PROVIDED INFORMATION
----
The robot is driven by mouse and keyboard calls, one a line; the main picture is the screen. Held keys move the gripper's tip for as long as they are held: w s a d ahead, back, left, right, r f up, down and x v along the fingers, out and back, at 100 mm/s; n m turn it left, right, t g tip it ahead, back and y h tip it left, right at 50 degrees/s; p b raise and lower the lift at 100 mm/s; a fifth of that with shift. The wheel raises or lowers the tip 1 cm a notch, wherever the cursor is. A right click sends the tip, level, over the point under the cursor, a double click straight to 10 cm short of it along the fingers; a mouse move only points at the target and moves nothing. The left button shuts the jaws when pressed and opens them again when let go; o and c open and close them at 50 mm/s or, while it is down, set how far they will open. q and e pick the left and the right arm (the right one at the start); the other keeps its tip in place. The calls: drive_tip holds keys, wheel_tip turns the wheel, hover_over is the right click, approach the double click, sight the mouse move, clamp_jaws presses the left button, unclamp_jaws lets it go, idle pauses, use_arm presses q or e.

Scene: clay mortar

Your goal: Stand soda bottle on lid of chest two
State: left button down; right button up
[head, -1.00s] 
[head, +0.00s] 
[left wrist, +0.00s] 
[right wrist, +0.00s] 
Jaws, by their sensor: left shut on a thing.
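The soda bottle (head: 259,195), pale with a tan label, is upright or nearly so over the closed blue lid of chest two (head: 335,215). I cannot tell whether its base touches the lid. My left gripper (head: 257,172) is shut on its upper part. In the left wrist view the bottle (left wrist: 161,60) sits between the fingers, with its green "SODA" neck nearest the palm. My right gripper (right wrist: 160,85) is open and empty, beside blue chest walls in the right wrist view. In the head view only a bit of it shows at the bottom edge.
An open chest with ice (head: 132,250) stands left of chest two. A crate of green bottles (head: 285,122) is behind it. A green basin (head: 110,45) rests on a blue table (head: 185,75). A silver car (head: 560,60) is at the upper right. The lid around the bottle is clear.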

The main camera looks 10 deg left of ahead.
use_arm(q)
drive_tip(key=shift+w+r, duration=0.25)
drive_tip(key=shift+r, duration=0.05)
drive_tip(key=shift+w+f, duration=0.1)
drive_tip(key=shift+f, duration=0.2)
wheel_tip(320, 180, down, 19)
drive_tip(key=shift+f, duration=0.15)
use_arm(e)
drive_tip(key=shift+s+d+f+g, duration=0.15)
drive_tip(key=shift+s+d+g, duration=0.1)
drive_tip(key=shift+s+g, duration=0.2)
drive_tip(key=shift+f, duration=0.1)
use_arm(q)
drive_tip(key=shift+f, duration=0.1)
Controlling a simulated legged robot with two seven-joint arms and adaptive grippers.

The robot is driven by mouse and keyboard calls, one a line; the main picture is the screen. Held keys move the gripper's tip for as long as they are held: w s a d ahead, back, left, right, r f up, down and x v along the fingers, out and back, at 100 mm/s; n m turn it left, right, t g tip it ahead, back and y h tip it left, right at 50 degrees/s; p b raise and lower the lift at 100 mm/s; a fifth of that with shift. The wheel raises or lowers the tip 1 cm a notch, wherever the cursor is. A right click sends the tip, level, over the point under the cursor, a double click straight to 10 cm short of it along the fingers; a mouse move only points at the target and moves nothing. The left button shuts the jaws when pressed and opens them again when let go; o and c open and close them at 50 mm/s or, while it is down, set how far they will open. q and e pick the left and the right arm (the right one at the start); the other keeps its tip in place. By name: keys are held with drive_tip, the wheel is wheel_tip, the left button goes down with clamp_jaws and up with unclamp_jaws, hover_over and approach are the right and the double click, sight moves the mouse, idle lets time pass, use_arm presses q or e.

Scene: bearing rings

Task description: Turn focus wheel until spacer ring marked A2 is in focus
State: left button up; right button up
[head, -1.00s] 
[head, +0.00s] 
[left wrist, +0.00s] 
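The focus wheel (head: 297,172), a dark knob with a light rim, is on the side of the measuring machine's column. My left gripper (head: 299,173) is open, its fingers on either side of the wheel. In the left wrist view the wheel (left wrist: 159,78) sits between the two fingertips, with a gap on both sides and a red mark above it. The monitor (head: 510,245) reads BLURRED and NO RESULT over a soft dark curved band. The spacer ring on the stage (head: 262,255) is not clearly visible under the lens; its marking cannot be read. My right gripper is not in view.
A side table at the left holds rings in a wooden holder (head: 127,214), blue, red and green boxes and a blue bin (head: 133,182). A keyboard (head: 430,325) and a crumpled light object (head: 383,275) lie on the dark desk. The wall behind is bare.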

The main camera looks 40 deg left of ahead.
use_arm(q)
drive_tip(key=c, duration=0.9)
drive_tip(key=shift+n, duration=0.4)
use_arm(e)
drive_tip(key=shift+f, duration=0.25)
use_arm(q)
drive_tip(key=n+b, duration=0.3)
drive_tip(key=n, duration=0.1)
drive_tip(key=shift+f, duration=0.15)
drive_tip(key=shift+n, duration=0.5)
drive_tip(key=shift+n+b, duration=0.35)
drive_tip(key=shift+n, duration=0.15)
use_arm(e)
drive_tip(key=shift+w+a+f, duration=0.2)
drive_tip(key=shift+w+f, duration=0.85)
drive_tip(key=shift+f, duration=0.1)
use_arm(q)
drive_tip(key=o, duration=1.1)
----
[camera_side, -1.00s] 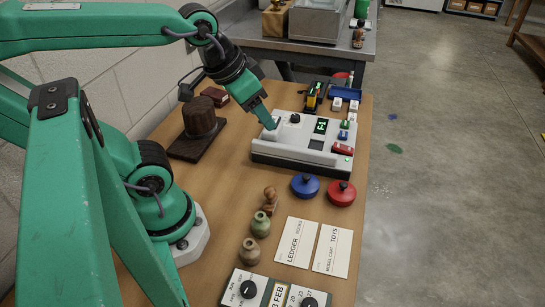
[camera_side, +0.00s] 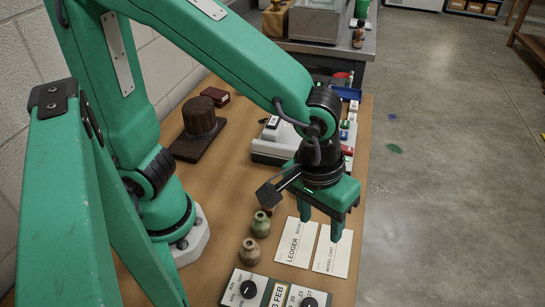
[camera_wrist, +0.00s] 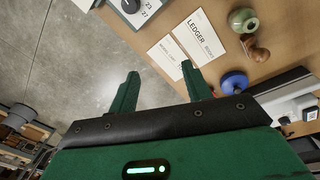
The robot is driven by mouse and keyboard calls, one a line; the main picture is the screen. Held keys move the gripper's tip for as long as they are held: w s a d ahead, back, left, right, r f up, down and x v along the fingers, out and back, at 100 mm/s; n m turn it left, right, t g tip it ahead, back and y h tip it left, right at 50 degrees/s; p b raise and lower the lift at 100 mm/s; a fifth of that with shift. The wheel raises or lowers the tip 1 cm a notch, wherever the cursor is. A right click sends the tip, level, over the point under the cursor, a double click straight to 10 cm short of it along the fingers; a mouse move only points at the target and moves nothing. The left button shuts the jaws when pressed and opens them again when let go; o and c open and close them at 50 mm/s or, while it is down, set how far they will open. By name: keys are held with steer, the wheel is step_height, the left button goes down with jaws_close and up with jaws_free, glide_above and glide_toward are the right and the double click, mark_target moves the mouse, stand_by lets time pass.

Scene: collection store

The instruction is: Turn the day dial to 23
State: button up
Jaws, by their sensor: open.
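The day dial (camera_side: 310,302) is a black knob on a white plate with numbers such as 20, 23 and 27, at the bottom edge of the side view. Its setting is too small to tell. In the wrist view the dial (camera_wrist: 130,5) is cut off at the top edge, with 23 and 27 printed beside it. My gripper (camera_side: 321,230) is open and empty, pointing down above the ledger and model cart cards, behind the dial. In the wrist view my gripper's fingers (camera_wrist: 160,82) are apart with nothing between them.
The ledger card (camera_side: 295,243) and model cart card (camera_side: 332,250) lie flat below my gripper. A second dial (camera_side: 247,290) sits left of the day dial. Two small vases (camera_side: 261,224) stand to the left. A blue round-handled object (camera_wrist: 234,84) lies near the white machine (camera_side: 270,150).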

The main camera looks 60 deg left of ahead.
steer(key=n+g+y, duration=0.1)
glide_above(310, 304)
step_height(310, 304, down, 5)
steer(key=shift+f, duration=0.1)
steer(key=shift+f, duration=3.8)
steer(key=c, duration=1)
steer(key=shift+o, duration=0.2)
----
TASK TO COMPLETE
In the records above, find each line that holds the word "goes"; copy all such lines.

RESULT OF THE TASK
The robot is driven by mouse and keyboard calls, one a line; the main picture is the screen. Held keys move the gripper's tip for as long as they are held: w s a d ahead, back, left, right, r f up, down and x v along the fingers, out and back, at 100 mm/s; n m turn it left, right, t g tip it ahead, back and y h tip it left, right at 50 degrees/s; p b raise and lower the lift at 100 mm/s; a fifth of that with shift. The wheel raises or lowers the tip 1 cm a notch, wherever the cursor is. A right click sends the tip, level, over the point under the cursor, a double click straight to 10 cm short of it along the fingers; a mouse move only points at the target and moves nothing. The left button shuts the jaws when pressed and opens them again when let go; o and c open and close them at 50 mm/s or, while it is down, set how far they will open. q and e pick the left and the right arm (the right one at the start); the other keeps its tip in place. By name: keys are held with drive_tip, the wheel is wheel_tip, the left button goes down with clamp_jaws and up with unclamp_jaws, hover_over and approach are the right and the double click, sight moves the mouse, idle lets time pass, use_arm presses q or e.
The robot is driven by mouse and keyboard calls, one a line; the main picture is the screen. Held keys move the gripper's tip for as long as they are held: w s a d ahead, back, left, right, r f up, down and x v along the fingers, out and back, at 100 mm/s; n m turn it left, right, t g tip it ahead, back and y h tip it left, right at 50 degrees/s; p b raise and lower the lift at 100 mm/s; a fifth of that with shift. The wheel raises or lowers the tip 1 cm a notch, wherever the cursor is. A right click sends the tip, level, over the point under the cursor, a double click straight to 10 cm short of it along the fingers; a mouse move only points at the target and moves nothing. The left button shuts the jaws when pressed and opens them again when let go; o and c open and close them at 50 mm/s or, while it is down, set how far they will open. By name: keys are held with steer, the wheel is step_height, the left button goes down with jaws_close and up with jaws_free, glide_above and glide_toward are the right and the double click, mark_target moves the mouse, stand_by lets time pass.

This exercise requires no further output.